Adam de Boer

Overview

“With images informed by a Western childhood and education, I misappropriate and mutate craft traditions outside their prescribed abstract designs into hybrid forms.” - Adam de Boer

Adam de Boer has a unique and multi-layered approach to image-making that sees him harmoniously blend modes of abstraction, representation and figuration in pieces that speak to timeless themes of travel, cultural-heritage, interpersonal-relationships and individual identity.
 
His work is imbued with a narrative sensibility, offering hints at stories shared between the landscape and the figures immersed within it. Often rendered in a tropical, dreamlike palette, his paintings are created through a considered process of layering various materials, processes and conceptual themes; each begins as a batik, a traditional wax-resist dyeing process the artist studied while travelling in Java, investigating his own Eurasian heritage. Once the wax and dye are boiled out of the surface, the resulting field of geometric abstraction serves as the ground for multiple layers of oil paint and details of silver-leaf. Occasionally the canvases are ornamented with intricate hand-carved teak wood embellishments, an art form also endemic to Indonesia.
 
The visual and material influence of Javanese craft and culture are central to the artist’s work and spring forth from his hybrid identity as a Dutch-Indonesian-American. The Javanese craft traditions de Boer draws upon are transformed beyond their traditional boundaries as they combine with western imagery and oil painting styles, ultimately crystallising into an investigation of postcolonial identity.
Biography

Adam de Boer (b.1983, USA) is an artist currently based in Los Angeles, USA. He graduated with a BA in Painting from the College of Creative Studies at the University of California, Santa Barbara in 2006 and an MA in Fine Art from the Chelsea College of Art, London in 2012. Recent exhibitions include Gajah Gallery, Jakarta and Singapore (2023, 2022); Ben Brown Fine Arts, London and Hong Kong (2022); Taymour Grahne Projects, London (2022); The Hole, New York and Los Angeles (2022, 2023); Hunter Shaw Fine Art, Los Angeles (2020/2018); World Trade Centre, Jakarta (2018); and Art|Jog, Yogyakarta (2018/2015).
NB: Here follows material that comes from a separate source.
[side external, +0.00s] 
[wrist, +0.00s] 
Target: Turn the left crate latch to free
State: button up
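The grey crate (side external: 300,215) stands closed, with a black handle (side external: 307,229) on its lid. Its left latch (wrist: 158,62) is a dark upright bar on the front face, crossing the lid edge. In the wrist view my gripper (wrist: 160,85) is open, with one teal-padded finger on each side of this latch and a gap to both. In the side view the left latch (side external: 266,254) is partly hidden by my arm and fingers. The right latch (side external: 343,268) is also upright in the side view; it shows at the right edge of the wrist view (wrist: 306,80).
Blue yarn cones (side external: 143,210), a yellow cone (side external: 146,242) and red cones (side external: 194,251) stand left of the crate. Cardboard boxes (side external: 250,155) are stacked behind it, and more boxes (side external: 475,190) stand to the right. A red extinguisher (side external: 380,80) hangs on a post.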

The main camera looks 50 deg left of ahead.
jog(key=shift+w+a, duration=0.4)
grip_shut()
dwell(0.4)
De Boer is currently a Joan Mitchell Foundation Fellow and in 2017 was awarded a Fulbright Research Fellowship to Java, Indonesia. Other grants include those from the University of the Arts, London + Arts for India, The Cultural Development Corporation, DC Commission on the Arts and Humanities, and The Santa Barbara Arts Fund.


His work is held in multiple private and public collections including: Deji Art Museum, Nanjing, China; Bank of America, Jakarta, Indonesia; Glendale Community College; Chelsea College of Art and Design, London; Art Museum of the Americas, Washington, DC; Department of Human Services, Arlington, VA; DC Commission on the Arts and Humanities, Washington, DC and American College of Obstetricians and Gynecologists, Washington, DC.